PROMO FEMINA, DAS FORSCHUNGSPROJEKT
Das Ziel des Projekts ist die Förderung des politischen Engagements von Frauen auf Gemeindeebene. Dazu will das anwendungsorientierte Forschungsprojekt «Promo Femina» anregen und ein praxisnahes Online-Tool zur Verfügung stellen. Dieses richtet sich zum einen direkt an Frauen, die sich über die Möglichkeiten und Anforderungen eines politischen Engagements auf Gemeindeebene informieren und ihre Eignung sowie die nächsten Schritte abschätzen wollen. Indem das Online-Tool konkrete Massnahmen aufzeigt, unterstützt es zum anderen Gemeinden, Netzwerke und Lokalparteien dabei, Frauen für ein politisches Engagement zu gewinnen. Das Online-Tool soll folglich allen Akteurinnen und Akteuren ein Werkzeug bieten, damit sie die Erhöhung des Frauenanteils in der Gemeindepolitik angehen und umsetzen können.
Auf der Basis von Einzelinterviews und Fokusgruppen mit Interessentinnen, Politikerinnen und Expertinnen haben sich 17 zentrale Herausforderungen ergeben. Für jede dieser Herausforderungen sind mehrere konkrete Massnahmen (insgesamt 120 Massnahmen) verfügbar, mit welchen Netzwerke, Lokalparteien und Gemeinden zur Frauenförderung in der Gemeindepolitik beitragen können.

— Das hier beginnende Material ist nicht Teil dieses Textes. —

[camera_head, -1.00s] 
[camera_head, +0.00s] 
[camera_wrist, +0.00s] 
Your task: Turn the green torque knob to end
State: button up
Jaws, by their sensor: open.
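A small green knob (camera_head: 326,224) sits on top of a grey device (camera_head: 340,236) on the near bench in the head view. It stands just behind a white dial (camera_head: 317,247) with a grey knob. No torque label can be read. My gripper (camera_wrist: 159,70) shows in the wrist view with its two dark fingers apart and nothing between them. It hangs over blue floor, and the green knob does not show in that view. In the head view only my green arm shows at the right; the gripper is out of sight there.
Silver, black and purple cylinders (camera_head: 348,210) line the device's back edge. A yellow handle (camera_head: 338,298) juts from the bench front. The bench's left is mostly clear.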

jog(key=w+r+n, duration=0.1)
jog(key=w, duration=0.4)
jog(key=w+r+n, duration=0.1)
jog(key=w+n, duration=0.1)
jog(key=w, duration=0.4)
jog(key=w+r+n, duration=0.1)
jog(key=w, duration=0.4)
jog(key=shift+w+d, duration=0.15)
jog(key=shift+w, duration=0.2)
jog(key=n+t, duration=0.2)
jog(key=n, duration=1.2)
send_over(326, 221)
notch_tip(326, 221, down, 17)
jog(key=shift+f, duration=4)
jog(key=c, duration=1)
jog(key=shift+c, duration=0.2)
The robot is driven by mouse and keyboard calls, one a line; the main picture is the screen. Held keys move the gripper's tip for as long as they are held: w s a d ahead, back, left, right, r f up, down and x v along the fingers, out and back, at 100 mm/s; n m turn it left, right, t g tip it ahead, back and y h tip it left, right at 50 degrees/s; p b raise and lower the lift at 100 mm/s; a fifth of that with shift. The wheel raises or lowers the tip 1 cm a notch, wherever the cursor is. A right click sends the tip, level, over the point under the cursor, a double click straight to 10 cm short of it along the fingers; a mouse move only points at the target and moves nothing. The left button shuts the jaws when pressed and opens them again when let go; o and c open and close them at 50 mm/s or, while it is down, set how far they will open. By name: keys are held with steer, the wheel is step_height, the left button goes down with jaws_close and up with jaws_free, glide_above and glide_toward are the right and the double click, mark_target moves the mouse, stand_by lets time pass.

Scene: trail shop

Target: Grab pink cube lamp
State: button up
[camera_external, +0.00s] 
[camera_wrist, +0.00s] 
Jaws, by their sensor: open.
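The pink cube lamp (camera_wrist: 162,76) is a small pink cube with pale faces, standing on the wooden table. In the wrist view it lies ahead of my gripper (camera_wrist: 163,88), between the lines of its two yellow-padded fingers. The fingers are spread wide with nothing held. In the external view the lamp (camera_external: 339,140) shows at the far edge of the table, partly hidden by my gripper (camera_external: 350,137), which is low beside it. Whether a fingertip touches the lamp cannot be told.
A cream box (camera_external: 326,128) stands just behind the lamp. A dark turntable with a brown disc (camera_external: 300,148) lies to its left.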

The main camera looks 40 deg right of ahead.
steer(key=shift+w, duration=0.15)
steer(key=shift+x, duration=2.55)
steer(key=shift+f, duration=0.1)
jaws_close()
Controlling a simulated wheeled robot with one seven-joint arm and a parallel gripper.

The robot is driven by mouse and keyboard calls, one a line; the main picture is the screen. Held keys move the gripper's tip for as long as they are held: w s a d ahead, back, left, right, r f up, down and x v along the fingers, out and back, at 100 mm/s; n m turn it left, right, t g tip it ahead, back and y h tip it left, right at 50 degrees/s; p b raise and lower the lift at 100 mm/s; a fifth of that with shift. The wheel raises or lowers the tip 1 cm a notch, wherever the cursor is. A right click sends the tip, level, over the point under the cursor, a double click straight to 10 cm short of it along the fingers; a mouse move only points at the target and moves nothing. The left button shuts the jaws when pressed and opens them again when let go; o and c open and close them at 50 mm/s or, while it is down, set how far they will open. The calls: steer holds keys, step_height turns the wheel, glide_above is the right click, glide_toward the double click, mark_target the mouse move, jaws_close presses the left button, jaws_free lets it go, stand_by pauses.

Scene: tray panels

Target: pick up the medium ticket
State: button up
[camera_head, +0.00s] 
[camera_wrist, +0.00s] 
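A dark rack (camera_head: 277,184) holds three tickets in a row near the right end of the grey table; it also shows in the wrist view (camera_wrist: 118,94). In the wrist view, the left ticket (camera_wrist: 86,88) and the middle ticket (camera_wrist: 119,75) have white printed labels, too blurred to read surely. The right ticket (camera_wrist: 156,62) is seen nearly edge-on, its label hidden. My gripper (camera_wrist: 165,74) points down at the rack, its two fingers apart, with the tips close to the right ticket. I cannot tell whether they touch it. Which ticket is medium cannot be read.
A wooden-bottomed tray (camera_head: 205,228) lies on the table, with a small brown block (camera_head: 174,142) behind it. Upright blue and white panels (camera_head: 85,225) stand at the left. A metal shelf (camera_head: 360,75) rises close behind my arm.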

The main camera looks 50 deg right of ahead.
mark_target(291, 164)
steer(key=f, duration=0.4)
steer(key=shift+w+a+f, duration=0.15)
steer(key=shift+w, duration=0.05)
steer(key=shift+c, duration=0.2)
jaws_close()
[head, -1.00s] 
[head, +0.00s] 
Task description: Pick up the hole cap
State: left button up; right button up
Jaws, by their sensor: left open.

Die Studie «Promo Femina» stützt sich einerseits auf bestehende Umfragen, um die Motivation sowie die Sorgen von Frauen hinsichtlich eines politischen Engagements zu verdeutlichen. Andererseits enthält sie selbst erhobene Daten zur Situation in den am Projekt beteiligten Kantonen Appenzell Ausserrhoden, Graubünden, St.Gallen, Wallis und Zürich.